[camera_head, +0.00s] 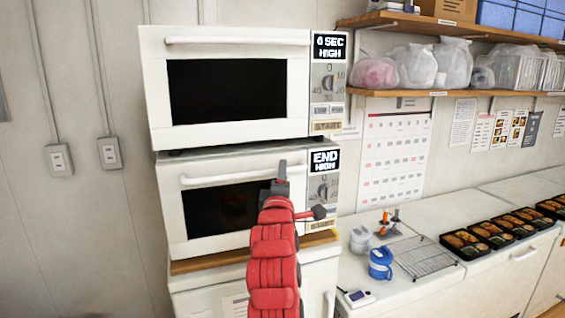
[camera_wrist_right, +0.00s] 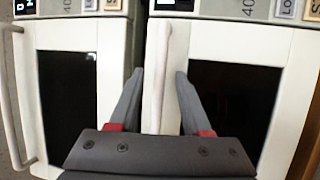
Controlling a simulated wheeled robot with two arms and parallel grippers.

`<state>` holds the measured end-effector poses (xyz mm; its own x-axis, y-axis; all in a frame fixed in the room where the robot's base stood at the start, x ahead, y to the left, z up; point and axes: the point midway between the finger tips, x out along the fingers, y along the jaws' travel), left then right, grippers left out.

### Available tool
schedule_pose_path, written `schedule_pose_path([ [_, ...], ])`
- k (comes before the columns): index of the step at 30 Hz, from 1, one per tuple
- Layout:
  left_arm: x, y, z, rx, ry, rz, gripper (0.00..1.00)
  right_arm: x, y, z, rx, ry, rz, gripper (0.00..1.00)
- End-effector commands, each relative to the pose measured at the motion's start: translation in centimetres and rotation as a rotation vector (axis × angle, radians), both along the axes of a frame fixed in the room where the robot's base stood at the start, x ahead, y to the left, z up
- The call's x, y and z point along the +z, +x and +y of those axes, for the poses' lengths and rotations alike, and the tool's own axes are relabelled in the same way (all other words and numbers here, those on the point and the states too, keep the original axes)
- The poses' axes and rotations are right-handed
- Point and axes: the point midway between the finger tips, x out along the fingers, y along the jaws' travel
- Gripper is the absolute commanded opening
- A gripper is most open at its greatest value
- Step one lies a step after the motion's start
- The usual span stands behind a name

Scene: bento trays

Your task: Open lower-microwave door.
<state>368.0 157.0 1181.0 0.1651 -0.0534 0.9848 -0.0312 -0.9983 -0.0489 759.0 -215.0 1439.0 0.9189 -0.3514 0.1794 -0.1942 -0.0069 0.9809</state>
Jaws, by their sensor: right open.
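The lower microwave (camera_head: 170,205) is white, and its door is shut. Its dark window (camera_head: 215,212) shows a dim reddish shape inside, and its display reads END HIGH. The white bar handle (camera_head: 225,177) runs across the top of the door. My right gripper (camera_head: 282,168) is in front of the handle's right end and hides part of it. In the right wrist view, the picture is turned sideways; the open fingers (camera_wrist_right: 158,78) have the handle (camera_wrist_right: 157,100) between them, with gaps on both sides. My left gripper is not in view.
An upper microwave (camera_head: 300,90), shut, with display 0 SEC HIGH, stands directly on top. To the right, a counter holds a blue-and-white cup (camera_head: 380,264), a wire rack (camera_head: 424,256) and several filled bento trays (camera_head: 468,253). Shelves with bags hang above.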

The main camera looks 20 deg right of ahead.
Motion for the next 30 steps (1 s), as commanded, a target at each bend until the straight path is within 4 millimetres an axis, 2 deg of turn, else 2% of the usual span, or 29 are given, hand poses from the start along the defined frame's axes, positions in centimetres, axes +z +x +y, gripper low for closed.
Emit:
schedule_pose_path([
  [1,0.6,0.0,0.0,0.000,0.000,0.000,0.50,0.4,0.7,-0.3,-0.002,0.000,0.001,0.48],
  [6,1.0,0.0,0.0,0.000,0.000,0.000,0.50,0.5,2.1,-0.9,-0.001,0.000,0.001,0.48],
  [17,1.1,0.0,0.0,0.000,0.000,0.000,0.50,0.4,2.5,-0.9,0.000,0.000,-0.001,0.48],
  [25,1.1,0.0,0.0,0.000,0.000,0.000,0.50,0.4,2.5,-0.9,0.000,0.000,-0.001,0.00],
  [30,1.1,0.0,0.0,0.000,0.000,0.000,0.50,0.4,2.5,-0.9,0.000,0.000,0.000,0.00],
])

+---+

§ Task description
Set down the material exactly, every line of it, except for the pictures.

§ Output of the task
[camera_head, +0.00s] 
[camera_wrist_right, +0.00s] 
Controlling a simulated wheeled robot with two arms and parallel grippers.

`<state>` holds the measured end-effector poses (xyz mm; its own x-axis, y-axis; all in a frame fixed in the room where the robot's base stood at the start, x ahead, y to the left, z up; point and axes: the point midway between the finger tips, x out along the fingers, y along the jaws' travel), left then right, grippers left out.

### Available tool
schedule_pose_path, written `schedule_pose_path([ [_, ...], ])`
- k (comes before the columns): index of the step at 30 Hz, from 1, one per tuple
- Layout:
  left_arm: x, y, z, rx, ry, rz, gripper (0.00..1.00)
  right_arm: x, y, z, rx, ry, rz, gripper (0.00..1.00)
- End-effector commands, each relative to the pose measured at the motion's start: translation in centimetres and rotation as a rotation vector (axis × angle, radians), both along the axes of a frame fixed in the room where the robot's base stood at the start, x ahead, y to the left, z up
- The call's x, y and z point along the +z, +x and +y of those axes, for the poses' lengths and rotations alike, and the tool's own axes are relabelled in the same way (all other words and numbers here, those on the point and the states too, keep the original axes)
- The poses' axes and rotations are right-handed
- Point and axes: the point midway between the finger tips, x out along the fingers, y along the jaws' travel
- Gripper is the absolute commanded opening
- A gripper is most open at its greatest value
- Step one lies a step after the motion's start
- The usual span stands behind a name

Scene: bento trays

Your task: Open lower-microwave door.
<state>368.0 157.0 1181.0 0.1651 -0.0534 0.9848 -0.0312 -0.9983 -0.0489 759.0 -215.0 1439.0 0.9189 -0.3514 0.1794 -0.1942 -0.0069 0.9809</state>
Jaws, by their sensor: right open.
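The lower microwave (camera_head: 170,205) is white, and its door is shut. Its dark window (camera_head: 215,212) shows a dim reddish shape inside, and its display reads END HIGH. The white bar handle (camera_head: 225,177) runs across the top of the door. My right gripper (camera_head: 282,168) is in front of the handle's right end and hides part of it. In the right wrist view, the picture is turned sideways; the open fingers (camera_wrist_right: 158,78) have the handle (camera_wrist_right: 157,100) between them, with gaps on both sides. My left gripper is not in view.
An upper microwave (camera_head: 300,90), shut, with display 0 SEC HIGH, stands directly on top. To the right, a counter holds a blue-and-white cup (camera_head: 380,264), a wire rack (camera_head: 424,256) and several filled bento trays (camera_head: 468,253). Shelves with bags hang above.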

The main camera looks 20 deg right of ahead.
Motion for the next 30 steps (1 s), as commanded, a target at each bend until the straight path is within 4 millimetres an axis, 2 deg of turn, else 2% of the usual span, or 29 are given, hand poses from the start along the defined frame's axes, positions in centimetres, axes +z +x +y, gripper low for closed.
Emit:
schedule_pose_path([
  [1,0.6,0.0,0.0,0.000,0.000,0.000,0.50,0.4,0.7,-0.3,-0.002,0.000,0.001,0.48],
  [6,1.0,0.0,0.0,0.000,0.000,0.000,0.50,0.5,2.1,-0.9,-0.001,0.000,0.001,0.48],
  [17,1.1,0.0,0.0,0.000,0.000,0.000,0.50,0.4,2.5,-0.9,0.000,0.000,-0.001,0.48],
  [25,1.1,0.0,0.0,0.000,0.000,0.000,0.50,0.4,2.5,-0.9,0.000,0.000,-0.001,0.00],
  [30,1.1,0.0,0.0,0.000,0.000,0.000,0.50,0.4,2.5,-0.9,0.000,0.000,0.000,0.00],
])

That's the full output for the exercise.